Mais tout à une fin. Face à l’avancée fulgurante de l’armée allemande, ordre est donné de se replier (5). Le 16 juin 1940 les Anglais informent le maire de Redon, Paul Richer, qu’ils vont faire sauter et mettre le feu aux entrepôts afin que leur précieux contenu ne tombe pas aux mains de l’ennemi. Comme ces lieux de stockage se situent près du cœur de la ville, l’idée ne séduit pas du tout la municipalité qui propose plutôt « d’organiser » leur pillage par la population. Proposition heureusement acceptée et aussitôt mise en œuvre.
Pendant huit jours et huit nuits, la population de Redon et des villages environnants, dans une pagaille indescriptible, vient faire ses courses dans cet immense super marché inespéré. Qui avec sa brouette, son vélo (comme mon père qui devait avoir 16 ans), sa voiture à bras, sa cariole ou pour les plus chanceux son automobile ou son camion. On emporte tout ce que l’on peut, des caisses ou des boîtes au contenu le plus souvent non identifié.
Lorsque les Allemands arrivent à Redon ils ne restent que des caisses éventrées et sur le sol des monceaux de nourritures, de produits divers éparpillés, piétinés, inutilisables. Cela met de très mauvaise humeur les nouveaux arrivants au point que la population est menacée de représailles si les stocks ainsi volatilisés ne sont pas restitués sur le champ. Les plus craintifs (ou les plus blagueurs) rapportent donc, confus, boites de lacets, foot soap (savon antifongique) ou conserves jugées immangeables. Les très prudents se débarrasse de leur butin (ou d’une partie seulement) dans les différents et nombreux cours d’eau de la région. Le reste, c’est-à-dire la majorité des caisses, reste bien caché au fond des caves, des greniers, des remises ou des paillers. Ces trésors feront l’objet de trocs et d’échanges les plus inattendus tout au long de l’occupation. Les conserves, les boissons et autres salaisons serviront à nourrir les humains … ou les cochons s’agissant des conserves jugées inconsommables (les petits pois à la menthe donnaient aux jambons, paraît-il, une saveur toute particulière).
J’ai souvenir de la grande boîte colorée dans laquelle ma grand-mère gardait précieusement tous les boutons et qui avait auparavant contenu du thé (ajouté au compost et utilisé comme engrais car on ne buvait pas de thé en Bretagne sud) ainsi que le caisson d’un demi-mètre cube en acier galvanisé, sans doute élément d’une roulante anglaise que mon père avait dû rapporter sur son vélo (mais comment ?). Dans ce récipient original, à l’aplomb d’une gouttière, frétillaient, insouciants, les vairons, braconnés à la « nasse-bouteille », destinés au terrible destin d’appât vivant que mon grand-père offrait en repas à quelque brochet ou blackbass (6) imprudent et glouton.

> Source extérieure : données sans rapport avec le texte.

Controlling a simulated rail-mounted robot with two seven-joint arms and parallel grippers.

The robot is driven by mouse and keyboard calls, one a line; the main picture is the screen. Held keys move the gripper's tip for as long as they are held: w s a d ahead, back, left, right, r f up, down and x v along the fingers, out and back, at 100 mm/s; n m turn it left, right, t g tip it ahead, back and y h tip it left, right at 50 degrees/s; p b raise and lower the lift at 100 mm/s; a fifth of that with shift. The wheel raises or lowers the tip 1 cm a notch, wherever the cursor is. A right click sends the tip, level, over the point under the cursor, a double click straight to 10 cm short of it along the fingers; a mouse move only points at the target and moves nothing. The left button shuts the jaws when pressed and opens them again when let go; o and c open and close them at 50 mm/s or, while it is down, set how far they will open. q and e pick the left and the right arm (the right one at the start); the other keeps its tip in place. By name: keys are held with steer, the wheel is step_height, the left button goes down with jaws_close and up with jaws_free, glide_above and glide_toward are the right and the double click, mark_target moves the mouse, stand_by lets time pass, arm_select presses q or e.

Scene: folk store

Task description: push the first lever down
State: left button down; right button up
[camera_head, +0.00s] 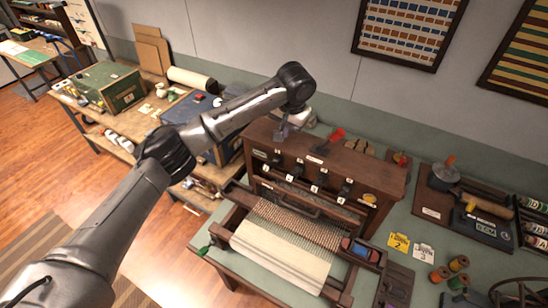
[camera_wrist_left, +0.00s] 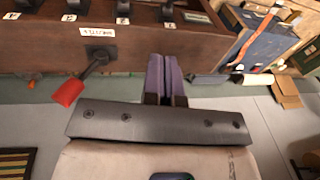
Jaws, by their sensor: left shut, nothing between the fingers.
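A dark wooden cabinet (camera_head: 385,185) stands behind the loom, with a row of small black levers on its front above white labels. The leftmost lever (camera_head: 277,160) is just below my left gripper (camera_head: 283,131), which hangs at the cabinet's top left. In the left wrist view the shut, empty purple fingers (camera_wrist_left: 166,65) point towards the nearest small lever (camera_wrist_left: 167,13); I cannot tell whether they touch it. A red-handled lever (camera_head: 335,135) stands on the cabinet top; its red grip also shows in the wrist view (camera_wrist_left: 68,92). The label letters are too small to read surely.
The loom (camera_head: 285,257) with cream cloth sits in front of the cabinet. A blue box (camera_wrist_left: 258,45) stands beside the cabinet's end. Thread spools (camera_head: 459,263) and numbered tags (camera_head: 398,242) lie on the table to the right. My left arm crosses the workbench at left.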

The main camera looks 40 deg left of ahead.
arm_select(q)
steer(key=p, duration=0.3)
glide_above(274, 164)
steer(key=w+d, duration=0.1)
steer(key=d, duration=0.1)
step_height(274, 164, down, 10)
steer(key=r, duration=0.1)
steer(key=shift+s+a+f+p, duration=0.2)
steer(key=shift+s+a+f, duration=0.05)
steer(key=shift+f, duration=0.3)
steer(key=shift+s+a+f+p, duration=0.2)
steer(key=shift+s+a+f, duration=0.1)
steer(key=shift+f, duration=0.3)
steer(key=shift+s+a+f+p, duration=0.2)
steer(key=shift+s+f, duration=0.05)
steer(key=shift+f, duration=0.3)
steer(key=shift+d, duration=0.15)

Aujourd’hui encore, dans un modeste « cabinet de curiosités », je conserve pieusement l’un de ces fameux paquets de cigarettes « Wild Woodbine » avec sa boîte d’allumettes Brayant&Mays ….
Mais un grand mystère demeure encore aujourd’hui : Qui a trouvé les caisses contenant le nécessaire à l’entretien des cornemuses ? Où sont donc passés anches de bourdons, anches de chanter et fil poissé ?
Premier (et unique ?) bagad entièrement féminin :
C’est à Carhaix en 1947 que naît, sous l’impulsion de Polig Monjarret, le premier ensemble de binious, bombardes et tambours à l’imitation des pipe-bands écossais. Cette formation, appelée d’abord « clique » puis dès 1950 « bagad », connaît un vif succès et les bagadous se multiplient rapidement.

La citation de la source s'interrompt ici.